Suppose for each sample S in training set TS I already know the k nearest neighbors.
The standard algorithms usually give S the same label as the majority of S's neighbors has.
What other use of nearest neighbors could I make? For instance, if I have not 3, not 5, but more neighbors, would it make sense to create a temporary model based on them and only then classify S? If so, what model would you recommend?
I guess by saying
For instance, if I have not 3, not 5, but more neighbors
you define a neighbor as close to the instance of interest. This is a common problem. Either you have to fix the number of neighbors (via k) or define a maximum radius so that all instances within the resulting circle count as neighbor.
Fixing k
When k is fixed, you could add the distance to calculate a weighted score and select the class label whose score is the minimum instead of for the majority.
Let
For all classes, calculate the average distance from x to examples with class c $classdistance(x,c)=\frac{1}{|\{c_i|c_i=c,i=1,...,k\}|}\sum_{i,c_i=c}^{k}dist(x,x_i)$
The score for c given x is simply the normalized similarity across all classes, i.e. $score(c|x)= 1-\frac{classdistance(x,c)}{\sum_{c'}classdistance(x,c')}$
Fixing distance
Let's say the maximum distance is d, so that we can define an $\hat{x}$ to be a neighbor of $x$ if $dist(x,\hat{x})<=d$.

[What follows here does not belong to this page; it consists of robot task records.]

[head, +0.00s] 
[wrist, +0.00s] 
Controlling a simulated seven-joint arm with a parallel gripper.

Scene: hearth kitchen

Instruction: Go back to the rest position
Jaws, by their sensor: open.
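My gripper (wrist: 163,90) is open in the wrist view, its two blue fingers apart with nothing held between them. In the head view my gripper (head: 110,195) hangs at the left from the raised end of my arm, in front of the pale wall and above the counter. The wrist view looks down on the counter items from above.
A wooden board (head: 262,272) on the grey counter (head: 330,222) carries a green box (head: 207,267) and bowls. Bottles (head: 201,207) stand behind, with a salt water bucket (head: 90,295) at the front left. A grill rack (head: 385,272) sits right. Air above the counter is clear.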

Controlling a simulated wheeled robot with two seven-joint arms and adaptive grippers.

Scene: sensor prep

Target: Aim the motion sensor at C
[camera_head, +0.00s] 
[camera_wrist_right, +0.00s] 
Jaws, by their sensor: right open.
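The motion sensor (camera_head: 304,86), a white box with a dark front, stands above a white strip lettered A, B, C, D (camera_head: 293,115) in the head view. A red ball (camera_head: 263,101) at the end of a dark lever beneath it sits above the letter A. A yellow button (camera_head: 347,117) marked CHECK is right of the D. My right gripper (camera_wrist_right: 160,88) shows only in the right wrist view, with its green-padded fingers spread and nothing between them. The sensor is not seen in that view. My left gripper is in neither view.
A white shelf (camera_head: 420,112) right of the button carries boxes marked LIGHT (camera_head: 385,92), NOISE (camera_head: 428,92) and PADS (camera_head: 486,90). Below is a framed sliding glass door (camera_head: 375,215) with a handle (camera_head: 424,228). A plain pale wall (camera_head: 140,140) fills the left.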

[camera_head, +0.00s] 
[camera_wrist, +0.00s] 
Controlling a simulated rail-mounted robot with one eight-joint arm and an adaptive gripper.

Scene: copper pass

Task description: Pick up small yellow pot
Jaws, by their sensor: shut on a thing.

So the easiest approach would be to calculate a weighted score as $classdistance(x,c)= AVG_{\hat{x},dist(\hat{x},x)<=d,class(\hat{x}=c)}(dist(x,\hat{x}))$
In another approach, one could throw the distance information with the specified radius away (by setting the distance to 1 for all instances within the radius) and instead uses a kernel function, hence introducing one's own weights. For example, with a uniform kernel, the selection of the final class label would be equivalent to the majority. But others are available to weight the instances farther away less. See Wikipedia - Kernel (statistics) for more functions and a graphical illustration.